Nothing should tarnish the most epochal moment in our modern history. As Mr Modi gives interviews to television channels with varying footprints, he outclasses the arrogant and inarticulate dynasty, leapfrogs the muckraking over his distant marriage, and mesmerises the nation with the promise of ending the stagnation and decay of the past ten years. This is where he must retain national attention.

 

A fundamental takeaway from Mr Modi’s interviews is that despite his corporate-friendly image (invoked to malign him), there will be no deconstruction of the public sector, no sale of loss-making public sector units. In Gujarat, he ended the political interference and exploitation that caused loss-making units and turned them around through professional management and technological upgradation. His assertion will bring relief to organisations like Coal India, which was the target of intense hostility for ‘non-performance’ after Coal-gate revealed massive irregularities in the allotment of coal blocks to large industrial houses and sundry cronies.

 

The most disturbing facet of crony capitalism is when the State helps private capital to acquire monopoly over an industry, service, or natural resource.
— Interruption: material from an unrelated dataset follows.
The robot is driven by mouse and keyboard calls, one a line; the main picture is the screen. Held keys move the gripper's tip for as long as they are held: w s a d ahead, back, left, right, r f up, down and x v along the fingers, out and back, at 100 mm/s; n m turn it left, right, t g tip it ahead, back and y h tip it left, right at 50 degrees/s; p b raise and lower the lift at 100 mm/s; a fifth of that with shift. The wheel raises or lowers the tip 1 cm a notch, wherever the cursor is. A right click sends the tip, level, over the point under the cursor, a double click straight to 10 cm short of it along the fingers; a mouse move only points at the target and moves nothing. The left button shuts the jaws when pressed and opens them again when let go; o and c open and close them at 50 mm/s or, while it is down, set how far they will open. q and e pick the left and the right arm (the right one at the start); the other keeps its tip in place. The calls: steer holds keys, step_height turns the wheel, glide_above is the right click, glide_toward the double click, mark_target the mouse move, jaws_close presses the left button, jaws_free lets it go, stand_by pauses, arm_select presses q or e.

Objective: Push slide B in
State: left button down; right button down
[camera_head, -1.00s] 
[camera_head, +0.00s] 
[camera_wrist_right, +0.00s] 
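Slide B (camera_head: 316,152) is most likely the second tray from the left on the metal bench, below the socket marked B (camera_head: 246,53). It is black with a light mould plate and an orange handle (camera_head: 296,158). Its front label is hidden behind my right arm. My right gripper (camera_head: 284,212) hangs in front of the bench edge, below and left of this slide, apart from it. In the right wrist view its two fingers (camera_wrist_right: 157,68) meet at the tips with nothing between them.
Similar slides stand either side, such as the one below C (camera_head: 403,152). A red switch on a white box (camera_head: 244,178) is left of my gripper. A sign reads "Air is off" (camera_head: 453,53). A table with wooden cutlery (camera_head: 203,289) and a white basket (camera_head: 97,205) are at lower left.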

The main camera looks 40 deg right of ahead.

The Sheila Dikshit regime gave two private firms monopoly over power distribution in the capital, though they did not produce the electricity or even upgrade the transmission network, but twice changed the electronic meters.  

 

Electricity bills went through the roof with official complicity, and DESU workers were replaced with casual labour, even as the firms acquired real estate worth thousands of crores of rupees, free. The Aam Aadmi Party (AAP) rose on the crest of public anger over this loot and the lethargy of Delhi-based BJP leaders. Ms Dikshit also planned to privatise a natural resource like water and resisted harvesting the abundant rains during her 15-year tenure. Nor did she promote solar power.

 

Mr Modi lays emphasis on the promotion of small and medium industries which form the backbone of industrial development, and cooperatives to empower farmers in marketing their produce. Farmers and traders could similarly take the cooperative route for setting up cold chains and warehouses for agricultural produce. Should this happen in tandem with the proposed expansion of roadways and railways, employment generation across the nation could be exponential. Possibly as a response to the huge mining scams in several States, he feels India must stop exporting raw materials (e.g. iron-ore) and set up manufacturing units and create jobs at local level in States with raw materials, rather than crowding the big cities.

 

One of his most promising initiatives involves changing the tenor of Centre-State relations, to respect regional aspirations, and give States flexibility in deciding their developmental priorities. A surprising fact revealed during interviews is that Mr Modi did not apply the ‘Gujarat model’ uniformly in every district in his State, but tweaked it according to the ground reality. It is not rocket science that uniform planning has been a disaster, but it has taken Mr Modi to insist that Himalayan regions, deserts, coastal States, urban, rural and landlocked regions, flood or drought prone regions, must be treated differently.

 

To his credit, despite hysterical ranting by the Congress and others, he has not swerved from his endeavour to craft a new grammar of politics, speaking of the people as a whole (six crore Gujaratis, 125 crore Indians) and addressing national constituencies on a non-partisan basis as youth, farmers, women, aged parents (senior citizens). Breaking away from the politics of caste arithmetic (KHAM, M-Y, et al), he has also resisted hints to appease minorities. This is as it should be. As Muslims mainly wear the skull cap during prayer, it is a mockery of Islam for non-Muslims to flaunt the cap to harness votes. More pertinently, however, as he explained, “I have to respect my own tradition as well although I respect all traditions”. Hitherto, no politician has had the courage to be so guileless.

 

Treating rape with the gravity it deserves, he refrained from criticizing Mulayam Singh Yadav’s statement that rape is a minor offense for which capital punishment is not justified, saying it is not an issue for scoring political points. Instead, the need is for greater sensitivity, to feel that every daughter of India is one’s own.

 

To conclude, the BJP election campaign is Modi-centric because the people will not have it any other way, as attested by the thin, even negligible, audiences at the meetings of other leaders. As people rally around the Gujarat veteran as the symbol of their hope and aspirations to salvage the 21st century, the BJP owes it to him and to them to ensure that there are no thorns on the road to South Block.